» **GIVEN EXERCISE**: Quote the lines that run from the line containing "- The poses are" down to the line containing "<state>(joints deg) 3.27". Include both of those lines, reproduce each exactly, and omit everything else.
——
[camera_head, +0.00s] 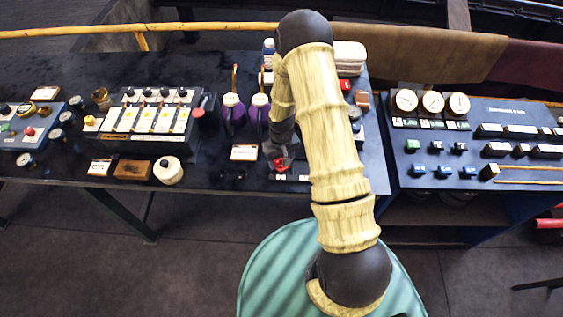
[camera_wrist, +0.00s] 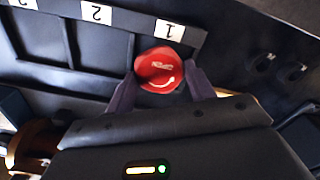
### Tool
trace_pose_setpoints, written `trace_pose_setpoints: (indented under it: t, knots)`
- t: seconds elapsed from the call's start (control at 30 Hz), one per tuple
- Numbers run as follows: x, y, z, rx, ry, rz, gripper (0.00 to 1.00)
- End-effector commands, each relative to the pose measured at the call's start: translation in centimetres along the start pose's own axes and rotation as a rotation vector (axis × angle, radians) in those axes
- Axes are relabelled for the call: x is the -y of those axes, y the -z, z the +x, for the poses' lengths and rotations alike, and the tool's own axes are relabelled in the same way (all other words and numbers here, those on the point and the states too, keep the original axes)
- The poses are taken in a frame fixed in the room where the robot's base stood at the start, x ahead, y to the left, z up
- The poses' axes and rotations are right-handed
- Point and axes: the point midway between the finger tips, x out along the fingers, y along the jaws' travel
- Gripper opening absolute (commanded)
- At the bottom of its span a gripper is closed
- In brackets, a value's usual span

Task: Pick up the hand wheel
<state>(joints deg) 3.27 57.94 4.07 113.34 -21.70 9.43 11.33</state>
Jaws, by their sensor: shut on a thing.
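The hand wheel (camera_wrist: 159,70) is a round red piece with small pale lettering and a curved pale mark. In the wrist view it sits between the two fingers of my gripper (camera_wrist: 160,88), which is shut on it. In the head view a bit of the red hand wheel (camera_head: 281,165) shows at the tip of my gripper (camera_head: 277,160), close to the front edge of the dark table. A dark rack (camera_wrist: 103,40) with compartments and white number labels, 1 and 2 among them, lies right behind the wheel. I cannot tell whether the wheel touches the rack.
The dark table (camera_head: 60,165) holds a switch panel (camera_head: 150,148), purple-based levers (camera_head: 232,120), a white round pot (camera_head: 168,170) and a label block (camera_head: 244,153). A gauge console (camera_head: 480,180) stands to the right. My arm hides part of the table's right end.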

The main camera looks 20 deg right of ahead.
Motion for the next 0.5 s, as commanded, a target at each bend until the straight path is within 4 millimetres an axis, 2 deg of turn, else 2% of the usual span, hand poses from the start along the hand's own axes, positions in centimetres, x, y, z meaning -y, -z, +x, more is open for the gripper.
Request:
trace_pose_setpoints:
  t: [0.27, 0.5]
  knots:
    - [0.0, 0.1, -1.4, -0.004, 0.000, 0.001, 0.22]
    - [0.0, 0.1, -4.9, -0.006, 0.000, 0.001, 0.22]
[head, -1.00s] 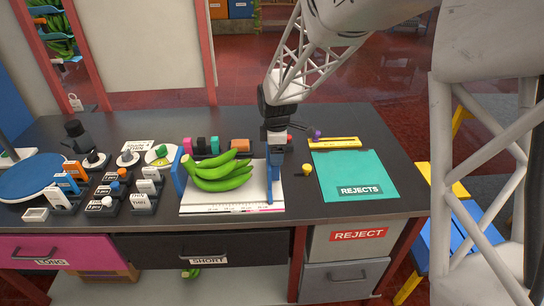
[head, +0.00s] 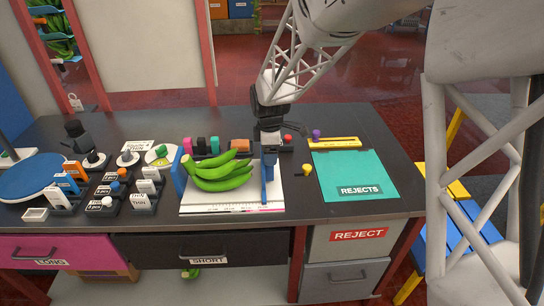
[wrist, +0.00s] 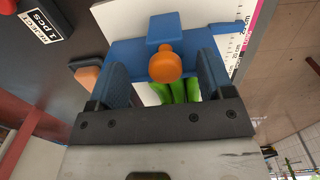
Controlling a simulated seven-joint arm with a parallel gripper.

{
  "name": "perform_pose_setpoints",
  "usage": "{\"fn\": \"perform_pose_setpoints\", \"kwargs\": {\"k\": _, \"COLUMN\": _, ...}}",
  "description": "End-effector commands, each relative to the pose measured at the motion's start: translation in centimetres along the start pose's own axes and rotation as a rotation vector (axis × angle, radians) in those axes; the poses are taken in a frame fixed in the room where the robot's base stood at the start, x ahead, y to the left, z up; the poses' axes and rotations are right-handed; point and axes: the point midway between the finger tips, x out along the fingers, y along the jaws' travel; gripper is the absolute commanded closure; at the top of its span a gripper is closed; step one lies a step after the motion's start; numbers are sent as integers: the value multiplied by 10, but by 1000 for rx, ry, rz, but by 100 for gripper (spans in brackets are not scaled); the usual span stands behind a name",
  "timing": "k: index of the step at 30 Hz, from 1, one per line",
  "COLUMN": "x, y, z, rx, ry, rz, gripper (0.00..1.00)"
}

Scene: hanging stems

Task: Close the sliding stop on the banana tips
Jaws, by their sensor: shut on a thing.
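The blue sliding stop (head: 264,191) stands across the right part of the white measuring board (head: 222,203). In the wrist view the stop (wrist: 128,57) carries an orange knob (wrist: 165,64). A narrow gap seems to show between tips and stop in the head view. In the wrist view the bananas (wrist: 178,91) are partly hidden behind the knob and gripper.
A blue fixed end plate (head: 178,172) stands at the board's left. Colored blocks and label stands crowd the left. A yellow knob (head: 307,169) and the teal rejects mat (head: 355,170) lie to the right. A purple knob (head: 316,134) is behind.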

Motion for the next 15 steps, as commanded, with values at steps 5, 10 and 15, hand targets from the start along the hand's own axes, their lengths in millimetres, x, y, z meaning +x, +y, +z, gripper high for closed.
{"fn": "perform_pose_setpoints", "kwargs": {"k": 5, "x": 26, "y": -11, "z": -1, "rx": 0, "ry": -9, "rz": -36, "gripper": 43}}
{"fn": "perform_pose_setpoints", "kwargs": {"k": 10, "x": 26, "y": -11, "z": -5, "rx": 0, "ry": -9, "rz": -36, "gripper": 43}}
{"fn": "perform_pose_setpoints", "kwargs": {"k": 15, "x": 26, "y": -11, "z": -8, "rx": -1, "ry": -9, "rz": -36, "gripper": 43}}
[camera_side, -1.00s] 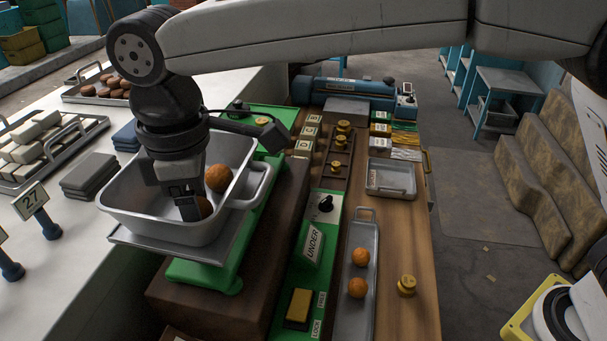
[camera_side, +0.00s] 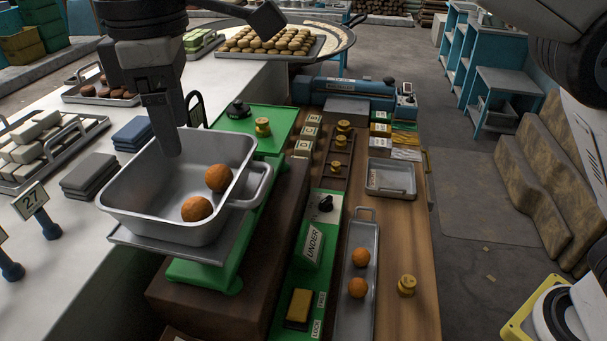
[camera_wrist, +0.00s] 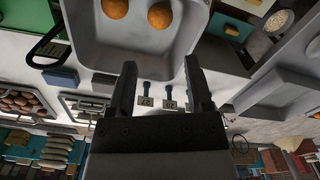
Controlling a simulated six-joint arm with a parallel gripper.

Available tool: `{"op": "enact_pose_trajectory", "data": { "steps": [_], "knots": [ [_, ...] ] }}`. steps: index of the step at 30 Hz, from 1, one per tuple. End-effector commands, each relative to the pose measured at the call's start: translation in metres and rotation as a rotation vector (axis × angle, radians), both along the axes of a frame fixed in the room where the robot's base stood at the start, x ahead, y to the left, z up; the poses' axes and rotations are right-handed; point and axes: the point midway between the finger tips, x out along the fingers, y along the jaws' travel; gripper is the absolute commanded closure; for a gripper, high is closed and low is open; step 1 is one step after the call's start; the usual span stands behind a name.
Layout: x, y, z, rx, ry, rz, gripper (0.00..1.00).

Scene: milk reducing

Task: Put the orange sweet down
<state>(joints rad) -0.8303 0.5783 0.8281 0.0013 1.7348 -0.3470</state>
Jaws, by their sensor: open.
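Two orange sweets, one at the front (camera_side: 196,209) and one at the back right (camera_side: 219,178), lie in a deep grey metal pan (camera_side: 125,203) on a green scale. In the wrist view the same two sweets show at the top (camera_wrist: 115,8) (camera_wrist: 160,15), inside the pan (camera_wrist: 138,55). My gripper (camera_side: 170,152) is above the pan's back left part, apart from both sweets. In the wrist view my gripper (camera_wrist: 160,75) has its fingers apart with nothing between them.
A narrow grey tray (camera_side: 362,225) to the right holds two more orange sweets. A green panel with a yellow button (camera_side: 298,306) lies between it and the scale. A brass weight (camera_side: 263,127) stands on the scale's green far plate.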

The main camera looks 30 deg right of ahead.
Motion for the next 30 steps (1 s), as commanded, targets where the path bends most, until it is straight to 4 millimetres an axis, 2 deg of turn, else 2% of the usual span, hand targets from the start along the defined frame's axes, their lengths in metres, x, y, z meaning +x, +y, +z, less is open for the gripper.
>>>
——
» **TASK RESPONSE**:
- The poses are taken in a frame fixed in the room where the robot's base stood at the start, x ahead, y to the left, z up
- The poses' axes and rotations are right-handed
- Point and axes: the point midway between the finger tips, x out along the fingers, y along the jaws' travel
- Gripper opening absolute (commanded)
- At the bottom of its span a gripper is closed
- In brackets, a value's usual span

Task: Pick up the hand wheel
<state>(joints deg) 3.27 57.94 4.07 113.34 -21.70 9.43 11.33</state>

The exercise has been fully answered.